Ömer Celal Sarc'ın amcasının oğlu  Prof. Cem Sar, Ulvi Cemal Erkin'in damadıdır.Sarc'ın diğer kuzenlerinden Hadiye hanım ise Selim Sırrı Tarcan'ın eşidir.



İSMAİL GALİP BEY

1847 yılında doğan İbrahim Ethem Paşa'nın ikinci oğlu İsmail Galip, ağabeyi Osman Hamdi bey'in aksine tüm eğitimini İstanbul'da almıştır.17 yaşında memuriyete başlayan, şuray-ı devletin ardından Tanzimat Dairesi üyeliğine yükselen İsmail Galib ilerleyen yıllarda ağabeyi Osman Hamdi'nin yönettiği müzenin meskukat koleksiyonuyla ilgilenmeye başlamış ve resmi bir görevi olmasa da müzenin nümizmatı haline gelmiştir.


Şuray-ı devlette bürokrat , Müze-i Hümayun'da nümizmat olarak görev yapan İsmail Galib bey, Girit'e müşavir olarak atanıp hastalanmasının ardından yurda döner ve kısa bir hastalığı takiben vefat eder ve Üsküdar'da, kendinden iki sene önce vefat babası İbrahim Ethem Paşanın haziresine defnedilir.

İsmail Galip bey'in 1870 yılında evlendiği Dersan hanım'dan Azize ve (Mehmet) Mübarek  isimlerini taşıyan iki çocuğu dünyaya gelir.

Mübarek Galip (Eldem) ilk eğitimini Süleymaniye Abdi Kamil okulunda aldıktan sonra yurtdışına gönderilmiş, Viyana, Berlin ve Belçika'da eğitim aldıktan sonra yurda dönmüş ve Hariciye Nezaretinde çalışmaya başlamıştır.Sanat tarihçisi Mübarek Galib bey,1901 yılında babasının ölümüyle yarım kalan Müzeyi Hümayun İslami sikkeler kataloğunun üçüncü kataloğunu yayınlamış, 1938'deki ölümüne kadar da Adalet Vekaleti için tercümeler yapmıştır.



Mübarek Galip Eldem, Anadolu Müfettişi Çapanzade Şakir bey'in kızı Fatma Munise hanım ile evlenmiş bu evlilikten Roksan isminde bir kızı, İskender, Hüsrev, Memduh, Galip isimlerinde dört oğlu dünyaya gelmiştir Roksan hanım suikast sonucu öldürülen MİT müsteşarı Hiram Abas'ın annesidir




İsmail Galip bey ve Dersan hanım'ın ikinci çocukları Azize, babasının ölümünden iki yıl sonra 17 yaşındayken kendisinden on yaş büyük diplomat Alişanzade İsmail Hakkı bey ile evlenir.Ailede otoriter bir kadın olarak hatırlanan Azize hanım'ın ailesinin aldığı ''Eldem'' soyadı eşi İsmail Hakkı bey tarafından da benimsenir.Dört çocukları olan bu çiftin kızları Galibe hanım Atatürk'ün yakın dostlarından Pirlepeli Fethi Okyar ile evlenmiş. Çiftin üç oğlundan Sadi Eldem, Enver Paşa'nın kardeşi Kamil Killigil ve Naciye Sultan'ın damadıdır.


Azize Eldem


Nermin Okyar'ın eşi Prof.
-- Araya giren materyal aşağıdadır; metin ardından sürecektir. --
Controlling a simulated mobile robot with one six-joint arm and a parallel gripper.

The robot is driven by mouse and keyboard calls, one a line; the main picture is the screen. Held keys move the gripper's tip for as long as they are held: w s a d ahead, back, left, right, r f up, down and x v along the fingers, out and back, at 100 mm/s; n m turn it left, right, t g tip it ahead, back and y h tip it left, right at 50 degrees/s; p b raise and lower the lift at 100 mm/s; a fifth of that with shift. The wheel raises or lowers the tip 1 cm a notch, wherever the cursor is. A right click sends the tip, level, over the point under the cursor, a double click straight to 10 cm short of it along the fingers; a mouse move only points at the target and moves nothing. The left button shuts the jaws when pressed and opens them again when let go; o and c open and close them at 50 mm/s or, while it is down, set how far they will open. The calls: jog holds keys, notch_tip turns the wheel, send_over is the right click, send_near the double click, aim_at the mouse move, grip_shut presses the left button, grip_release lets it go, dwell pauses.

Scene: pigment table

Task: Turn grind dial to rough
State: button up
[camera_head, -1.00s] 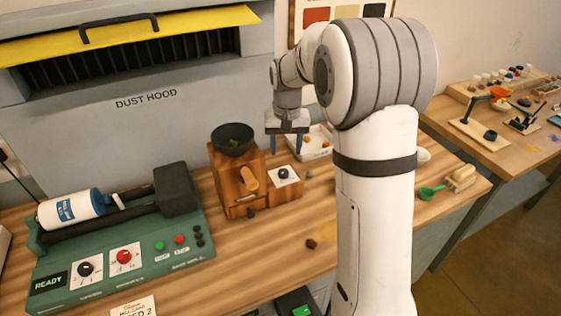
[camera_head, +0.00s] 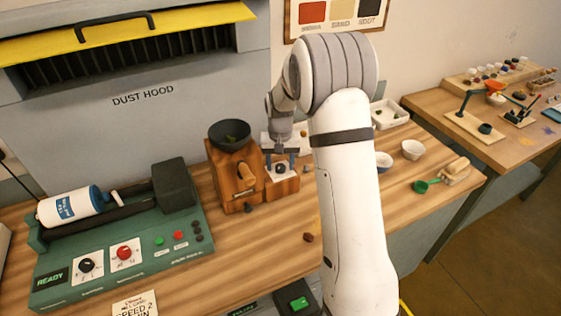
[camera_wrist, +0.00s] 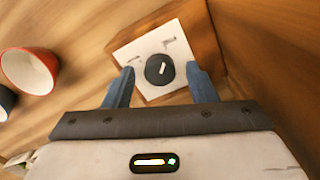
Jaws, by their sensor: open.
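The grind dial (camera_head: 280,169) is a small black knob on a white plate, set on a low wooden block beside the wooden grinder (camera_head: 234,184). In the wrist view the dial (camera_wrist: 159,69) carries a white pointer mark; the markings on its plate (camera_wrist: 139,54) are too blurred to read. My gripper (camera_head: 280,161) is at the dial. In the wrist view its two blue fingers (camera_wrist: 160,78) are apart, one to each side of the knob, and I see gaps between them and it. The gripper holds nothing.
The green roller machine (camera_head: 115,245) is farther left. A dark lump (camera_head: 308,237) is in front.

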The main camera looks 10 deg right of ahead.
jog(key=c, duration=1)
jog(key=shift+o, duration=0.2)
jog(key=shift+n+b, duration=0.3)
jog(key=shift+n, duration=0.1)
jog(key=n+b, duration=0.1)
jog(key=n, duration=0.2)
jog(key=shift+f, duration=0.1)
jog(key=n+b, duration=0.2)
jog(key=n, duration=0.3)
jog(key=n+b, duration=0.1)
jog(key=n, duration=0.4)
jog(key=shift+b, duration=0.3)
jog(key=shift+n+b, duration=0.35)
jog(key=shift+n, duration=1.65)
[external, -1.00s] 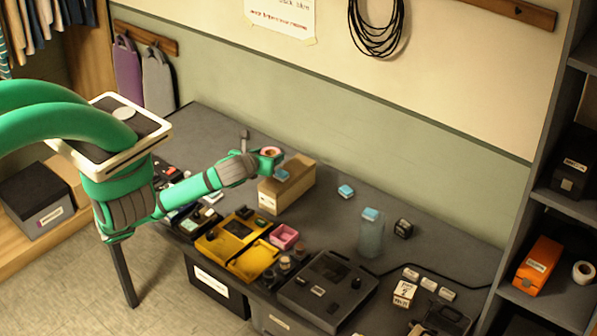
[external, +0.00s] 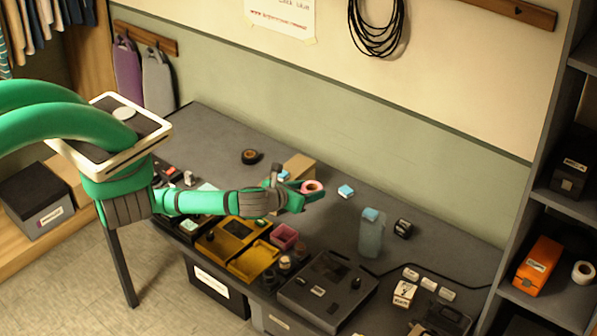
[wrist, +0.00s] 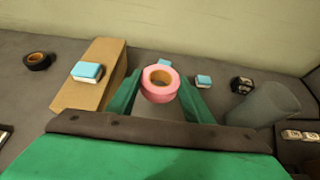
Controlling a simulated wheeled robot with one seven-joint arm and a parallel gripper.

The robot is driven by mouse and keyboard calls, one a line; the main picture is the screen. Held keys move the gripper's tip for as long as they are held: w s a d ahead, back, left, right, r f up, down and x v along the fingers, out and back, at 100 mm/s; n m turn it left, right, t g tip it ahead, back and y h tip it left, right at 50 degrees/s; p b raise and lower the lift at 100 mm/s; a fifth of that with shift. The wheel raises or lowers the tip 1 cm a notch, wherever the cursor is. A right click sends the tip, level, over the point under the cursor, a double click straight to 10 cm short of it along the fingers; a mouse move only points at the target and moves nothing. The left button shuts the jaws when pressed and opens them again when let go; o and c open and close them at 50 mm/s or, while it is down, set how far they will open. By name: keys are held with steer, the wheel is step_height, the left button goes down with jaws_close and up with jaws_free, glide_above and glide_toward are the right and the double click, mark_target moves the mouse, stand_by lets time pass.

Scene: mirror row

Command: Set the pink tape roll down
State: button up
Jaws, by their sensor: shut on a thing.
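The pink tape roll (external: 312,187) is held between the green fingers of my gripper (external: 308,193), above the grey table (external: 222,128). In the wrist view the pink tape roll (wrist: 160,84) sits between the two fingertips (wrist: 160,92), with its tan core facing up toward the camera. My gripper is shut on it. In the external view the arm and gripper hide part of the cardboard box behind them.
The cardboard box (wrist: 91,76) carries a blue-and-white block (wrist: 87,71). A black tape roll (external: 251,156) lies to its left. To the right are a small blue block (external: 346,191), a translucent bottle (external: 371,235) and a dark cube (external: 403,228). Yellow trays (external: 254,260) stand in front.

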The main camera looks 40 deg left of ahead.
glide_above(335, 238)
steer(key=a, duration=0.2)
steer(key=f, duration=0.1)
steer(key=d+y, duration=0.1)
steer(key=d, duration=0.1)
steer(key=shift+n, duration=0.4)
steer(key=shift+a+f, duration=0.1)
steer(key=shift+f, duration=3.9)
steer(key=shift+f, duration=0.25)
Sami Kırdar'ın amcasının oğlu Lütfü Kırdar:


Sadi, Vedat ve Sedat Hakkı Eldem

Rana Killigil



MUSTAFA MAZLUM BEY

Sadrazam İbrahim Ethem Paşa'nın 1851 yılında dünyaya gelen üçüncü oğlu Mustafa Mazlum, Galatasaray Lisesi ve Bab-ı Ali  hukuk okulu olan Kavanin Dersanesindeki eğitiminin ardından Divan-ı Ahkam-ı Adliye'nin Mazbata odasında göreve başlamış altı yıl sonra da babası İbrahim Etem Paşa'nın büyükelçi olarak bulunduğu Berlin'e ateşe olarak tayin edilmiştir. İstanbul'a çağrıldıktan sonra Adliye Nezareti Fihrist ve İstatistik Kaleminin başına geçen Mustafa Mazlum bey 42 yıllık ömrünün geri kalanını da devlet dairelerinde adli ve mali meselelerde uzmanlaşmış bir bürokrat ve yönetici olarak geçirmiştir

Hazine-i Hassa'da muhasebeci olarak çalışan Mehmet Cemal bey'in kızı Fatma Saime hanım ile evlenen Mustafa Mazlum bey'in bu evlilikten dünyaya gelen kızı Fethiye hanım ünlü müzik adamı Cemal Reşit Rey'in annesidir.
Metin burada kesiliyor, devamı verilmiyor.